Principal Bryan Hicks said the Junior ROTC program at Monroe Area became known as a Distinguished Unit with Merit twice during his tenure. The JROTC Riflery Group and the GHSA riflery team achieved state and national recognition, and individual team members earned all-state and top-10 national honors.
“With the passing of Lt. Col. Arthur Rozier, the faculty, staff and students have lost a true leader, teacher, mentor and friend,” Hicks said. “He was an invaluable asset to the school, serving as the Junior ROTC instructor, as a member of several committees and an integral part of the safety and security team at MAHS.

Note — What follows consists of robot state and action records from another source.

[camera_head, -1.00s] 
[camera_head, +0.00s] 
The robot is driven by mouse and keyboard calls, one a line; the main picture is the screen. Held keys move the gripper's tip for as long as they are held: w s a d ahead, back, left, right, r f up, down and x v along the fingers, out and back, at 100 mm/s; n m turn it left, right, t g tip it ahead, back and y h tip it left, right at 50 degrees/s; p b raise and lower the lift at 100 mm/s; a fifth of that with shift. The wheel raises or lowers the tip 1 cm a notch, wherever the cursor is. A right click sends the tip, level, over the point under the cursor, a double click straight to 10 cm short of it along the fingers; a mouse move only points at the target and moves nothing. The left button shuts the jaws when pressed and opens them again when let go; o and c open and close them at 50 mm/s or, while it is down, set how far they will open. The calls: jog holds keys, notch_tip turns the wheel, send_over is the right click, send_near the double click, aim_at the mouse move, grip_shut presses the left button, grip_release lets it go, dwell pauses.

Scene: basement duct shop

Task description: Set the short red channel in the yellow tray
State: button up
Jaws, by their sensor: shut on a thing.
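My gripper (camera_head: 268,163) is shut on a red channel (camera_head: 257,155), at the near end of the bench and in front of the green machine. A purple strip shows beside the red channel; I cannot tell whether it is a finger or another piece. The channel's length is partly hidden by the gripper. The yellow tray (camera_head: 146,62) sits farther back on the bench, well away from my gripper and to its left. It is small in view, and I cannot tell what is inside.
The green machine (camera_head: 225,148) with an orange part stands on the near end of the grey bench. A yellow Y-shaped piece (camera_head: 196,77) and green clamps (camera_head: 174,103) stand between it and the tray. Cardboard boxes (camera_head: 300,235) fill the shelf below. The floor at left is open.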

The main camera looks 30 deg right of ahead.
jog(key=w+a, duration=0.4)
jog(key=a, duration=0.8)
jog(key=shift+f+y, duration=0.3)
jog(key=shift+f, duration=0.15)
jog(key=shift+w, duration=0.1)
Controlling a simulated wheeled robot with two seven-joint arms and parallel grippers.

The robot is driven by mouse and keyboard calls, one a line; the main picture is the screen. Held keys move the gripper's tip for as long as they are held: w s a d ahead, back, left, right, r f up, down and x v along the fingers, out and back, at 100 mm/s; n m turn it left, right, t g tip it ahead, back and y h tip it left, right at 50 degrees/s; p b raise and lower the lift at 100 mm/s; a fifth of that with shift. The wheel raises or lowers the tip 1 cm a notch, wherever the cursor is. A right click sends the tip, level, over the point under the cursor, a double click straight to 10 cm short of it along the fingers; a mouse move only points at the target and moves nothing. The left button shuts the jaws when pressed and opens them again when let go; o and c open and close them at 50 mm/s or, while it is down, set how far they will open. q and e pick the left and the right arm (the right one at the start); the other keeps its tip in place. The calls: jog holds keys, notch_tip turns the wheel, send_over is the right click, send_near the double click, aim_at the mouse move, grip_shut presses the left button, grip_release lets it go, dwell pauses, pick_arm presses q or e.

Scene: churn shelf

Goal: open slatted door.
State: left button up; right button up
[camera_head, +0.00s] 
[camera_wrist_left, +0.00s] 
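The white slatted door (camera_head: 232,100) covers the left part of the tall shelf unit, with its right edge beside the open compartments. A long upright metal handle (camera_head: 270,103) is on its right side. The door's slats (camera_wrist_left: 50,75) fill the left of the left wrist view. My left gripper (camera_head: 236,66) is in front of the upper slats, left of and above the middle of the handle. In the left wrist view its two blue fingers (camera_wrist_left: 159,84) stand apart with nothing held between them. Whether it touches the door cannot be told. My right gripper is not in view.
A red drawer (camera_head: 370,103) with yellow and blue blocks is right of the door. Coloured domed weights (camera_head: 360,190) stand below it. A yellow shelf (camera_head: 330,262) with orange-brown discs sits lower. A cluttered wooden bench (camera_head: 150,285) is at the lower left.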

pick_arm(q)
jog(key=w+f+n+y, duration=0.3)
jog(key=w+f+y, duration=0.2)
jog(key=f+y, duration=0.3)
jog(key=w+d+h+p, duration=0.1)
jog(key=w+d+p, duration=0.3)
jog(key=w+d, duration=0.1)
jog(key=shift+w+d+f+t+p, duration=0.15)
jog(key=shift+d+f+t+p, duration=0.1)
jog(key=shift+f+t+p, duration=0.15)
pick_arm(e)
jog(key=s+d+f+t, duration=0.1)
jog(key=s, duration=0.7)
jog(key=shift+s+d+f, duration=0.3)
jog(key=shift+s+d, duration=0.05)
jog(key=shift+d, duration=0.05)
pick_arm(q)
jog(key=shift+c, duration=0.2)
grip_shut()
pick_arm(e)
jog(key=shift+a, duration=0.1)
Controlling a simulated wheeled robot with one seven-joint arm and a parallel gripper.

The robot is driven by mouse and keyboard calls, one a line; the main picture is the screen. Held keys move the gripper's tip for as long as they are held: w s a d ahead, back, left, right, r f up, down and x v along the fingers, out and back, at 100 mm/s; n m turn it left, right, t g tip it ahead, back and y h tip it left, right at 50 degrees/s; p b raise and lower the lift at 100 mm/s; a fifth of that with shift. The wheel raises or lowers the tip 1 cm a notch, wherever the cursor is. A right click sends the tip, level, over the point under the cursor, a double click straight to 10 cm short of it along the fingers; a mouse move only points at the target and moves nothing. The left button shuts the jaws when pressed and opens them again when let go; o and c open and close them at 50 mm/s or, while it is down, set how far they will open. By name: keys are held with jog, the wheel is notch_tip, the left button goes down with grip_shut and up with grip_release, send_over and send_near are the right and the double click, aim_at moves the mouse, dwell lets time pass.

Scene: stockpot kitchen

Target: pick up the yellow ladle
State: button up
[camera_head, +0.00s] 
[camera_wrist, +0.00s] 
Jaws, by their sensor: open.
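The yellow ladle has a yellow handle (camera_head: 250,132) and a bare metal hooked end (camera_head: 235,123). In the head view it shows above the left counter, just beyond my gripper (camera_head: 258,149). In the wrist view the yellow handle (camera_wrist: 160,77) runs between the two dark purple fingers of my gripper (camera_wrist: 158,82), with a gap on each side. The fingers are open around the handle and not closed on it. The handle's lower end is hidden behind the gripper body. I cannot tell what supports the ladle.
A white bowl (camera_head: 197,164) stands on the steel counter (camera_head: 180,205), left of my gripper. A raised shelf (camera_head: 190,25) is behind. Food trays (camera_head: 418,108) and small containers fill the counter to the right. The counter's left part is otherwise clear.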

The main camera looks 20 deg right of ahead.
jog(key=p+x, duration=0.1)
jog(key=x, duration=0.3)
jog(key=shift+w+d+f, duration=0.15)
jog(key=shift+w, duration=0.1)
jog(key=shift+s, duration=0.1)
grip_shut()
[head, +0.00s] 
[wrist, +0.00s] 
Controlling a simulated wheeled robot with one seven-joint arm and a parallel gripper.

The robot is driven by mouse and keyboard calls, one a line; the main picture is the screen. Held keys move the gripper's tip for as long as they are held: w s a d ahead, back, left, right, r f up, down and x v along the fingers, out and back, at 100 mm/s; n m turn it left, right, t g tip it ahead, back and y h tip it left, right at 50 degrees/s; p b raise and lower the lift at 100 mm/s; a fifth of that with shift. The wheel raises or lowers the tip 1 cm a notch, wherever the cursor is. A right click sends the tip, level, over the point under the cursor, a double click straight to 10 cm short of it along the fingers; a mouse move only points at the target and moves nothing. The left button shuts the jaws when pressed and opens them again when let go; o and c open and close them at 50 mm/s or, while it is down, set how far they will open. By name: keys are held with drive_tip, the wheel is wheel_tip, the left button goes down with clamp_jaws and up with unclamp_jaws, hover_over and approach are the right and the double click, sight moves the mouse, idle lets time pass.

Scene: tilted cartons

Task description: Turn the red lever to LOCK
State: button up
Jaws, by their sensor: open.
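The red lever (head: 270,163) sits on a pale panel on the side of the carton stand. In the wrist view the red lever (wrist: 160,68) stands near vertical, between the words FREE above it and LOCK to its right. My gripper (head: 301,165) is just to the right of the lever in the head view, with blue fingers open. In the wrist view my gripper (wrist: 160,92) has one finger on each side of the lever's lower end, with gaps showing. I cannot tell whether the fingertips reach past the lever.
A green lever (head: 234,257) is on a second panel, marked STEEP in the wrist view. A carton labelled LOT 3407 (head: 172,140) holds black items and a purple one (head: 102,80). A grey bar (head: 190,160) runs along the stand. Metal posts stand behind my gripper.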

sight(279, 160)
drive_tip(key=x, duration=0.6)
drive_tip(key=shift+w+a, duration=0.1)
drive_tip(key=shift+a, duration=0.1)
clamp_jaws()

“As he and the unit participated in many functions and events, Lt. Col. Rozier was the face of Monroe Area and represented our school professionally and with honor and pride.”
While at MAHS, he not only oversaw the JROTC program, but also the school’s rifle team, a sport close to his heart, as he was one of the top-ranked pistol shooters in the Air Force for much of his career and continued to compete in marksmanship events along the East Coast.
Monroe Area teacher Chuck Bowling recalled Rozier as an “exceptional man.”
“He had the abilities of both a compassionate educator and an exemplary officer,” Bowling said. “He displayed on a daily basis the unimpeachable bearing that won him the respect and love from us all. This is a burdensome loss to endure and he will always have a place in our hearts.”
Athletic Director Eli Connell said Rozier helped build the rifle team into a championship-winning national power.
“He left a legacy of respect and class,” Connell said. “He will surely be missed by our students, staff and community.”
The family prepared a statement on Rozier to convey the loss felt by all his friends and loved ones.
“Lt. Col. Rozier was loved by his students as a mentor, a parent figure and a friend,” they wrote. “He would expect them to continue to strive to do their best in all their endeavors.”
Rozier was preceded in death by his parents, Walter Gray Rozier Jr. and Jean Campbell Rozier; and brothers, W. Gray Rozier III and Fred Campbell Rozier, all of Lumberton, North Carolina.
He is survived by his children, Laura Hawks, of Cumming, and Dylan and Brett Rozier, of Jensen Beach, Florida; and a brother, Joe Rozier, of Charleston, South Carolina.